The Bivens action takes its name from the 1971 decision in Bivens v. Six Unknown Named Members of the Federal Bureau of Narcotics, which arose from an encounter between federal officers and Webster Bivens, an African American man in New York City. Bivens sued the agents for $15,000 after they entered his home without a warrant, strip searched and arrested him on a drug charge that was never prosecuted. Even though Bivens had no federal statutory right to sue the federal agents, the court ruled 6-3 that the United States Constitution itself (in this case the Fourth Amendment) provided Bivens with a right to sue for damages. Bivens ultimately settled his case against the officers for just $500, but his lawsuit had significant reverberations. Later cases expanded the right of individuals to seek damages as a result of cruel treatment in prisons and discrimination in federal workplaces. Bivens litigation thus provides a judge-made right to sue federal officers, comparable in some respects to the laws Congress adopted during Reconstruction to redress constitutional violations by state and local government officials, and that are regularly used today when suing law enforcement for constitutional violations.

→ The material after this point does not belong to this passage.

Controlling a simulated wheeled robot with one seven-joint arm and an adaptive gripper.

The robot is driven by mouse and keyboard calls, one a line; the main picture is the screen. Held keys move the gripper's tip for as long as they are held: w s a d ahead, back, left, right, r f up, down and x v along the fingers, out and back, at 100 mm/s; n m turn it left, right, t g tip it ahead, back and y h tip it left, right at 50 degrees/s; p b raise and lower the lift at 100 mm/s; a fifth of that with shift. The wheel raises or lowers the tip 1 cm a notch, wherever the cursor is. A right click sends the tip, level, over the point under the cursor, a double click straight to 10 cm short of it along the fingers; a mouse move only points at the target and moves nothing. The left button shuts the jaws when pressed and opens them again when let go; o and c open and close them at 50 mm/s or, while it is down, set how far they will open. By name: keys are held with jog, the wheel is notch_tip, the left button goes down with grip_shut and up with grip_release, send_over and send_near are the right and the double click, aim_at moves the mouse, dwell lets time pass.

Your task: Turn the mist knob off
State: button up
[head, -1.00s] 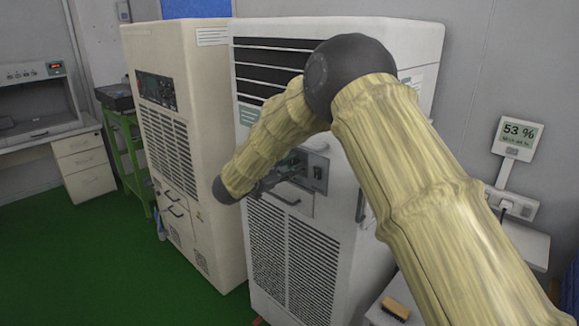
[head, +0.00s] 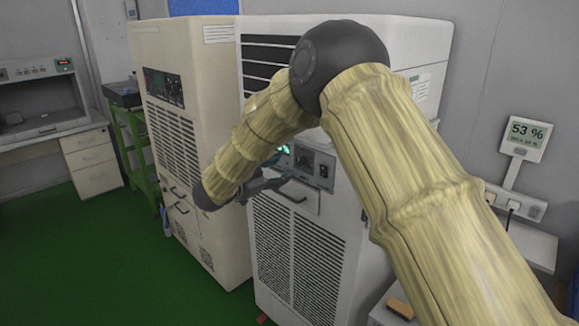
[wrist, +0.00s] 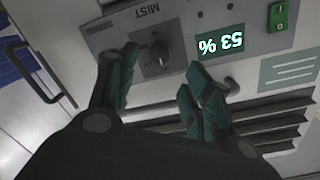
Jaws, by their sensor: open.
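The mist knob (wrist: 157,57) is a dark round knob on a grey panel below the label MIST in the wrist view, which shows the panel upside down. A green 53 % display (wrist: 220,50) is beside it. My gripper (wrist: 162,68) is open, with one dark finger on each side of the knob in the picture. The knob lies between and just beyond the tips. I cannot tell whether either finger touches it. In the head view my gripper (head: 265,185) is in front of the white cabinet (head: 415,45), partly hidden by my arm.
A green switch (wrist: 279,16) and a dark handle (wrist: 45,75) flank the knob in the wrist view. A beige cabinet (head: 222,80) stands close on the left. A wall meter (head: 526,133) reads 53 %. Green floor (head: 90,260) is open at the front left.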

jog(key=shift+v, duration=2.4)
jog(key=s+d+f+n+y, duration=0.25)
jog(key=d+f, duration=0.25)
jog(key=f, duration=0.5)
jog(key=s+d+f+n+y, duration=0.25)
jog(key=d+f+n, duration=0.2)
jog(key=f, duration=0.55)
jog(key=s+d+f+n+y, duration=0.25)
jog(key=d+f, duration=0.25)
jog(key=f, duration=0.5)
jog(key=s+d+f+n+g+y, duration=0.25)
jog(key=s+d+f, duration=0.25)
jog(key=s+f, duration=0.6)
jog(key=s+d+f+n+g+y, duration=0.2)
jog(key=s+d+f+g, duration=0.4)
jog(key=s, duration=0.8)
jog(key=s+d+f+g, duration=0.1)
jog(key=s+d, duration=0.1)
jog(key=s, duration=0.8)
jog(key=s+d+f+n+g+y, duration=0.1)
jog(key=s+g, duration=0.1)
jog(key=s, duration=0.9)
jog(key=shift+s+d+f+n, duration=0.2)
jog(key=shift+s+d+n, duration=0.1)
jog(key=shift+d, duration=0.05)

Over the past few decades, however, a narrow conservative majority on the Supreme Court has consistently refused to make the Bivens action available to victims of federal lawlessness. Khalid El-Masri and Marer Arar, victims of federal government rendition and torture, were denied a right to sue under Bivens; the men rounded up in the wake of September 11, harshly detained, but never prosecuted for any terrorist activity were similarly turned away. Earlier this year, the family of Sergio Hernandez Guereca, a teenaged boy killed by a federal border patrol officer while standing just across the border in Mexico, was denied any relief under Bivens. Some Justices have called for the Bivens doctrine to be eliminated altogether.

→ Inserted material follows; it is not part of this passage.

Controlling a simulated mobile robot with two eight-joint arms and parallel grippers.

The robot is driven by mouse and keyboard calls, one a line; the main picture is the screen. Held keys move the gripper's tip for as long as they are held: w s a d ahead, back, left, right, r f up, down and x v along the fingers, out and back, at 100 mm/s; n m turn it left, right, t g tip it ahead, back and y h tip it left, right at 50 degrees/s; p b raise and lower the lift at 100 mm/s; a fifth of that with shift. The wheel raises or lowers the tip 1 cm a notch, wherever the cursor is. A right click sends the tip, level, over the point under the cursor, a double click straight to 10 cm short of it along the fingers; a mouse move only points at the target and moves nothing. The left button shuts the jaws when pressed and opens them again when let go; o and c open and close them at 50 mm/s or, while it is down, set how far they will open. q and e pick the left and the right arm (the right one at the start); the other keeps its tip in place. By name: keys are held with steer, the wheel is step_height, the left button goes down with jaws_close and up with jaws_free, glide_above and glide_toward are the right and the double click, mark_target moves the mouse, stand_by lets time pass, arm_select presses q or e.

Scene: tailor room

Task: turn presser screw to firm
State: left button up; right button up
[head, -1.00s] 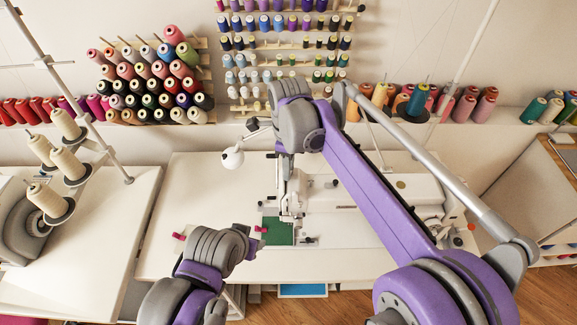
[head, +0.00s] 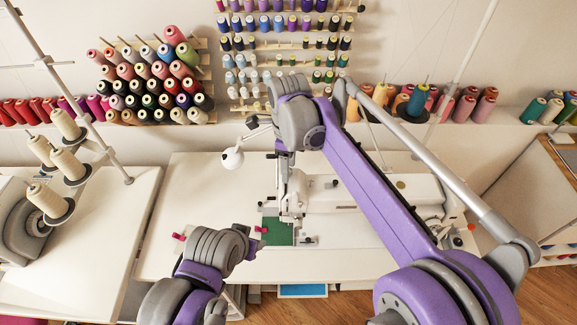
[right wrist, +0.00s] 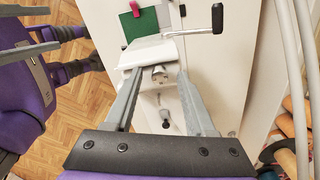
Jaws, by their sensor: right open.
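The white sewing machine (head: 375,190) stands on a white table. My right gripper (head: 283,182) points down over the left end of its head. In the right wrist view the two grey fingers of that gripper (right wrist: 160,74) are apart, with a small round metal knob (right wrist: 160,73), which looks like the presser screw, between their tips. I cannot tell whether the fingers touch it. A second, dark-tipped knob (right wrist: 166,122) shows lower between the fingers. In the head view the screw is hidden by my right arm. My left gripper (head: 256,240) is low at the table's front edge; its jaw state is unclear.
A green cloth (head: 277,230) with a red clip (head: 261,231) lies by the needle area. A white lamp (head: 232,158) stands left of my right gripper. Thread cones (head: 60,160) stand at the left. The table (head: 190,200) left of the machine is mostly clear.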

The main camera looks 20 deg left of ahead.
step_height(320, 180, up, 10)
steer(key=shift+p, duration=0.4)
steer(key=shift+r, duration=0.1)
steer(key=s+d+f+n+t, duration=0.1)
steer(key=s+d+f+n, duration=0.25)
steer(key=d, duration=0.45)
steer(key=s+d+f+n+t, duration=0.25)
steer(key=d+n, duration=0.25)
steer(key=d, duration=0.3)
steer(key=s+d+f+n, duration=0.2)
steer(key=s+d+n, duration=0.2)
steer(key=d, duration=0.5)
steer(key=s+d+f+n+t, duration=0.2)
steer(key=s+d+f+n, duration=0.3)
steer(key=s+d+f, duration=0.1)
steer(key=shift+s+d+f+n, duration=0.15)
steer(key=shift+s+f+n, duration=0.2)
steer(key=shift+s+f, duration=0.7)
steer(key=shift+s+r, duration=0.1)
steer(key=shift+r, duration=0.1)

In denying victims of torture and cross-border shootings a right to sue, the Court has offered a range of explanations. First, the Court has expressed concern that federal officers, faced with the threat of personal liability, will be overly cautious when performing their jobs. But this justification for a limitation on Bivens makes little sense. The Court has already expanded the powerful judge-made qualified immunity doctrine for both federal and state and local officers on the same rationale—the need to safeguard government officials from the risk of damages liability. When federal officers are sued, then, the supposed threat of personal liability has been used to support two different shields: an argument that qualified immunity protects all but the most clearly unconstitutional actions, and now an argument against recognizing any right to sue.

Although the Supreme Court has used the threat of personal liability to justify both of these protections for federal officers, our research into the incidence of liability shows that, in reality, federal officers face no such threat: When we examined 171 successful Bivens claims against federal officials from the Bureau of Prisons over a 10-year period, we found that officers paid nothing toward the settlements and judgments in over 95 percent of the cases. (The money was paid from the Judgment Fund of the U.S. Treasury.)

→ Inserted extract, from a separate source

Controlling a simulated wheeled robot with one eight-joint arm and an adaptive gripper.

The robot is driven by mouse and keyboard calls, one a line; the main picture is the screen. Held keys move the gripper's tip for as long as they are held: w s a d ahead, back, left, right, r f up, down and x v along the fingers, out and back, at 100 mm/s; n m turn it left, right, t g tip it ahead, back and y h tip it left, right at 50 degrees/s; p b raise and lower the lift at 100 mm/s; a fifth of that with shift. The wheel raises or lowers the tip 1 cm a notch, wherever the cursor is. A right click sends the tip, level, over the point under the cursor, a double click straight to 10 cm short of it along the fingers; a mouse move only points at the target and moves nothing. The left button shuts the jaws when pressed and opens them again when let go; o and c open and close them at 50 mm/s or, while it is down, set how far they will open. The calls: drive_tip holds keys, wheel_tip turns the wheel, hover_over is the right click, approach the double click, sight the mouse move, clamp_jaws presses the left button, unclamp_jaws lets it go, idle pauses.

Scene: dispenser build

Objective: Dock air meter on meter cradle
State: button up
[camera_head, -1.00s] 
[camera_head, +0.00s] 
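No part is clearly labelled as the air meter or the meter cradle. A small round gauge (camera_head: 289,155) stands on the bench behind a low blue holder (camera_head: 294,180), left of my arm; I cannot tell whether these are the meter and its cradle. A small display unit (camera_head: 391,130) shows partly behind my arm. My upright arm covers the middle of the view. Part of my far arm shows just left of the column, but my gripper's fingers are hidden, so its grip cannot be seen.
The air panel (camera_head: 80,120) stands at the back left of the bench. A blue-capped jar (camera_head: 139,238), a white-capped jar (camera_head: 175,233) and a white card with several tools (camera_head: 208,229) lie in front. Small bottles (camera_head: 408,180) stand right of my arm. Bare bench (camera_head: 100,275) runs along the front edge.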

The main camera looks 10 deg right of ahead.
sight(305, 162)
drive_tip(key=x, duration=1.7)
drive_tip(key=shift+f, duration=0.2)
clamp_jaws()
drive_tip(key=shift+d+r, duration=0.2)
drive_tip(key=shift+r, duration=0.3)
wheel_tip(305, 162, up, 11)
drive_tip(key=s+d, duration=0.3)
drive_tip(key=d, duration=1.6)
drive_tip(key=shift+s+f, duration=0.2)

The Court’s other justifications for limiting Bivens are similarly unpersuasive. The Court has claimed that a Bivens remedy is unnecessary for people seeking to change federal policy because they can bring those challenges in other ways, such as by seeking injunctions against policymakers or filing habeas corpus petitions to secure release from custody. But these types of relief will not suffice for many whose rights have been violated by federal actors. The victims of torture and cross-border shootings cannot petition for injunctions or seek habeas relief; for them, the suit for damages provides the only way to hold federal officers accountable.

The Court’s final reason for curtailing the right to sue federal officials addresses itself to Congress. In Ziglar v. Abbasi, the 2017 detention policy case that arose from the post-9/11 roundup of Muslim men in New York City, the Court noted that the Bivens action was a right to sue created as part of case-by-case decision-making (common law) and not the product of legislation. Judges should be wary before fashioning rights to sue, the Court said, and should defer to the legislative branch out of “respect” for the role of Congress in balancing the rights of individuals and the needs of federal officials. Ironically, then, the Court has urged Congress to take the lead in allowing suits for redress at the same time the Court itself has fashioned judge-made rules to broaden qualified immunity and limit official accountability.

We do not share the Court’s conception of the judicial role, and believe the courts have a distinctive role to play in assuring constitutional redress. But so long as the Supreme Court persists in taking this restrictive view of Bivens litigation, Congress can and should provide the uniform right to redress that, long needed, seems even more urgent today. Congress has had opportunities before but failed to act. Between 1973 and 1985, 21 bills were introduced that would have established a statutory right to recover damages for the constitutional torts of federal officers. Today, demands for change have persuaded many in Congress to support reform of the criminal justice system. As the White House contemplates ever more militarized federal responses to peaceful protests, Congress should provide the statutory framework that would secure the Bivens action and ensure constitutional accountability at the federal level.